Tkay Maidza – Shook
Oh, we are…
[Video]
[7.10]
Leah Isobel: Tkay’s 2014 breakout rested on her ability to project effortless cool and boundless enthusiasm at the same time; “Shook” maintains the former by tempering the latter. She still slip-slides around syllables like the Cheshire Cat or Azealia Banks, but where she used to lean her voice into tracks with sing-song glee, here she deadpans her way though a dizzying series of brags. I miss the optimism, but her laid-back bravado is its own kind of charm.
[7]
David Moore: Am I the biggest music-critic-adjacent Tkay Maidza booster? (If I’m not, the other one(s) probably write for the Jukebox already.) Can you be a back-handed stan?

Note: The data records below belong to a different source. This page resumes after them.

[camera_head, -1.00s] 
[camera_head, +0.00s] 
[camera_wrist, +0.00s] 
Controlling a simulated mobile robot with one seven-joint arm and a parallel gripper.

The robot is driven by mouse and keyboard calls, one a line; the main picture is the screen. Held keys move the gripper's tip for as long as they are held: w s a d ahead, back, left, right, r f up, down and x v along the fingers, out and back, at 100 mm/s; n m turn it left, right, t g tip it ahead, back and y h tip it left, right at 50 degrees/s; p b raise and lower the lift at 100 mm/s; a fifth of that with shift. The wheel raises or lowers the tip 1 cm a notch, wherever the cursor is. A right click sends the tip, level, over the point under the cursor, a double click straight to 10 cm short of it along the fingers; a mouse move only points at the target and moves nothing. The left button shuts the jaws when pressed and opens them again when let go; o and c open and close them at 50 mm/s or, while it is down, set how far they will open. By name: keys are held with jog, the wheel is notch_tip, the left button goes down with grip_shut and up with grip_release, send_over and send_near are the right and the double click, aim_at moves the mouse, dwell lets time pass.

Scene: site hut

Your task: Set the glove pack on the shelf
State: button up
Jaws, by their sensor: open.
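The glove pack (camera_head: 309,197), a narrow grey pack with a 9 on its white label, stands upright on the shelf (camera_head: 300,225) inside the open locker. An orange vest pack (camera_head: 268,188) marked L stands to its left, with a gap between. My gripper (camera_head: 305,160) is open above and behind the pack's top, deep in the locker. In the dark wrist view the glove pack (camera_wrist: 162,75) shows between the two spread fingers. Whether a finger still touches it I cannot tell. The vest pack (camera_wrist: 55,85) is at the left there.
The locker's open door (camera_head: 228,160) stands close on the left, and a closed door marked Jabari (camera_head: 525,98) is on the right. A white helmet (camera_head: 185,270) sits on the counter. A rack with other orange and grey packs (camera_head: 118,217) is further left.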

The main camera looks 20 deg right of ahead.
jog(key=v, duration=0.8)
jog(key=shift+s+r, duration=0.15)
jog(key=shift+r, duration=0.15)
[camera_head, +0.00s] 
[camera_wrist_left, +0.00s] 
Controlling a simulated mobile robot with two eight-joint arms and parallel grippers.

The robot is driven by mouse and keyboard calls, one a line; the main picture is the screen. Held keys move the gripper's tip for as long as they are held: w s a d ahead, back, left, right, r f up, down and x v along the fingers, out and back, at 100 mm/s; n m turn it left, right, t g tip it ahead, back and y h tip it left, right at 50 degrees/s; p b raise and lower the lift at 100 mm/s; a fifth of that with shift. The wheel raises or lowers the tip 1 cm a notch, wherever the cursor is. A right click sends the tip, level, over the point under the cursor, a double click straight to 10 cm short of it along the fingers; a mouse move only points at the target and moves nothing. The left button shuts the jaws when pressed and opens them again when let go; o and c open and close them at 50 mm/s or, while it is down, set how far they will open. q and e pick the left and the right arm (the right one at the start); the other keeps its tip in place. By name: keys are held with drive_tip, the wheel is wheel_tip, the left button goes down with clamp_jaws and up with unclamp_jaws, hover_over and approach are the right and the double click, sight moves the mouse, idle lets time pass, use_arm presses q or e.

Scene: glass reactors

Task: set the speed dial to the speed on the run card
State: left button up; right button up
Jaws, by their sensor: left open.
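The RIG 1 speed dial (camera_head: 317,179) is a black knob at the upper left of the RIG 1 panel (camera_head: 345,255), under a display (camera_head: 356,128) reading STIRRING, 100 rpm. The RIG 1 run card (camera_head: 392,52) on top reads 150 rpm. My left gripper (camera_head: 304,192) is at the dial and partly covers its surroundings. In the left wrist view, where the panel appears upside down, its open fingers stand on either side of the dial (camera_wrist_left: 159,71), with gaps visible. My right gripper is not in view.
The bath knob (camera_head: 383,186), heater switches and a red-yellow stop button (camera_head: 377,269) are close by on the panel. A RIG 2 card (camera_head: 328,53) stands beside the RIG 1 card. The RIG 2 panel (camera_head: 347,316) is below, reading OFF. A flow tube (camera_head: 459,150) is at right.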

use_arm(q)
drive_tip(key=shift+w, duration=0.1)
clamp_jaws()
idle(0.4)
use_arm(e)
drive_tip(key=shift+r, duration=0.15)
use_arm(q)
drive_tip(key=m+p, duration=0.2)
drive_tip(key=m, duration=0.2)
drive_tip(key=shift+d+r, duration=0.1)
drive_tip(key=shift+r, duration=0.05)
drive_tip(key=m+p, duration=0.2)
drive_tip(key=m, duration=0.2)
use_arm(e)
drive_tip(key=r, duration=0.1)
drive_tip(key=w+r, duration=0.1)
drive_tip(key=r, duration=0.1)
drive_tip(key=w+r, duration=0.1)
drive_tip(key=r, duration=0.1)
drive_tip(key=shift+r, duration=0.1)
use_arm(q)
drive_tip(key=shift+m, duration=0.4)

Well, here’s more faint praise: Maidza reminds me of a YouTube star who can impersonate fifty famous singers. Her Missy cosplay here swings for the fences and, perhaps inevitably, falls a bit short, even if it is probably better than most of the songs Missy Elliott has actually put out lately.
[6]
Jacob Sujin Kuppermann: A gleeful exercise in homage (there’s a bit of Lizzo & Missy & Aminé & Slumpgod & Chingy mixed in here) that doesn’t end up too reverential to groove on its own. It’s not as effortlessly cool as her earlier hits, but even in its more awkward phrasings and lazier lines Maidza still impresses. She’s let down a bit by the beat, which is a bit too faux-Lex Luger for my taste, but if she can float on production like this, she can float anywhere.
[7]
William John: Back in 2014, Katherine quipped that she couldn’t “wait until the industry fails to make [Tkay Maidza] a massive ginormous star”, and nearly six years later none of her solo singles have more than a million views on Youtube. But that can’t be for want of a will to bedazzle – “Shook”, her latest release and first on iconic imprint 4AD, begins with a thunderous approximation of “Can You Feel It” and never really lets up from there, romping its way through more hooks than should be allowed in a runtime of under three minutes. The play count numbers might undercut the braggadocio on display, but once again Maidza has the attention of everyone who’s bothered enough to pay attention.
[9]
Alfred Soto: She deserves more than the adverb qualifier “kinda”: kinda cool, kinda interesting, kinda powerful. But no way will you erase the qualifier when “Shook,” well, let’s cite the lyrics, does play by the book.
[4]
Ryo Miyauchi: “Keep ’em shook” is the word, but Tkay Maidza keeps it simple and uses her raps to invite, not intimidate. The decision not to treat the beat as grounds for a battle cypher feels like an opportunity missed given its spaciousness — a fertile ground for infinite rhyme schemes to get on the offense. She makes up for it with chic playfulness, via old-school revival tactics reminiscent of Missy Elliott, from the stretchy rhymes to the Rick Rubin-esque playground beat.
[6]
Wayne Weizhen Zhang: Tkay Maidza’s haters may be shook, but she sounds like she can’t be bothered. Every syllable of “Shook” is cold, swaggering, and surgically enunciated. There are too many lyrical highlights to pick from, but my favorite comes early in the first verse: “Two up, flip to a racist” rapped so cavalierly that now you’re shook too.
[8]
Alex Clifton: Eat your heart out, Azealia Banks!!
[9]
Edward Okulicz: Lots of fun for what it is, even if what it is could be summarised as “Here’s some bits from some Missy Elliott songs you like” with a bonus part of “also ‘Tempo’ by Lizzo, Missy’s bit on that, too.” Maidza’s charisma is undeniable, and the flat, hypnotic throb of the beat is enhanced by little squiggles of colour here and there. It’s all good. Of course, the intro and outro hint at directions not taken, in the case of the latter — could Tkay Maidza get away with like, doing a bounce track? I bet she could.
[7]
Tobi Tella: I don’t care that I can’t go out, I will throw ass in my parents’ house for this.